Task instructions: Where the line containing "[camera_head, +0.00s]" appears, begin retyping; continue exactly through the final line of the data. Omit every picture.

##########

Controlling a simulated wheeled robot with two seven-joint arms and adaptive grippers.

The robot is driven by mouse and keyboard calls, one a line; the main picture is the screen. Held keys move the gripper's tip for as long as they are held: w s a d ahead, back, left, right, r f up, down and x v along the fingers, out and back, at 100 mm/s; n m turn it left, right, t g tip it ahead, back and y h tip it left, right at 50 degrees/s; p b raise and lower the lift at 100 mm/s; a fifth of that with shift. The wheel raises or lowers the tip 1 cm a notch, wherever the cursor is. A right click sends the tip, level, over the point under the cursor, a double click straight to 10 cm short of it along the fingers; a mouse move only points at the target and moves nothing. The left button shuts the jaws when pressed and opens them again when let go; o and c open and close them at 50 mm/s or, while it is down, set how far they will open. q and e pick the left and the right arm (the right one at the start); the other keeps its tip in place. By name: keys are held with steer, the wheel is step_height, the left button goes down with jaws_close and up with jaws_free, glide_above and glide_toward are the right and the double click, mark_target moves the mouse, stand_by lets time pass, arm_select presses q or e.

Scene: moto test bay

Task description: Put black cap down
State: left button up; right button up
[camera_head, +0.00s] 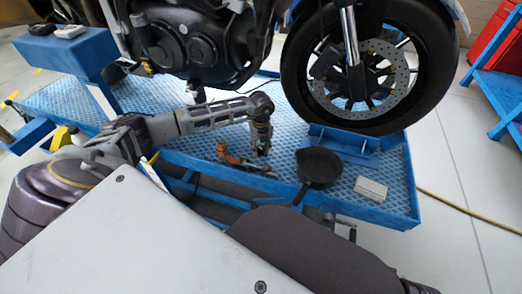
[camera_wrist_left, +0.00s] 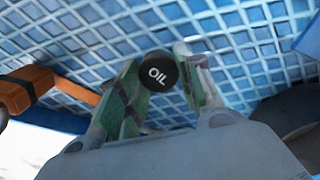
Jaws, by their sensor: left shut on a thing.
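In the head view my left gripper (camera_head: 263,150) points down over the blue textured platform (camera_head: 220,130), close to the tool with the orange handle. The cap cannot be made out clearly there, and I cannot tell whether it touches the platform. My right gripper is not in view.
An orange-handled tool (camera_head: 240,161) lies beside the gripper; its handle shows in the left wrist view (camera_wrist_left: 28,88). A black pan (camera_head: 319,166) and a pale box (camera_head: 370,188) lie to the right. The motorcycle wheel (camera_head: 375,65) stands behind.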

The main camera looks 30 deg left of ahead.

##########

Written solution:
[camera_head, +0.00s] 
[camera_wrist_left, +0.00s] 
Jaws, by their sensor: left shut on a thing.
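In the head view my left gripper (camera_head: 263,150) points down over the blue textured platform (camera_head: 220,130), close to the tool with the orange handle. The cap cannot be made out clearly there, and I cannot tell whether it touches the platform. My right gripper is not in view.
An orange-handled tool (camera_head: 240,161) lies beside the gripper; its handle shows in the left wrist view (camera_wrist_left: 28,88). A black pan (camera_head: 319,166) and a pale box (camera_head: 370,188) lie to the right. The motorcycle wheel (camera_head: 375,65) stands behind.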

The main camera looks 30 deg left of ahead.

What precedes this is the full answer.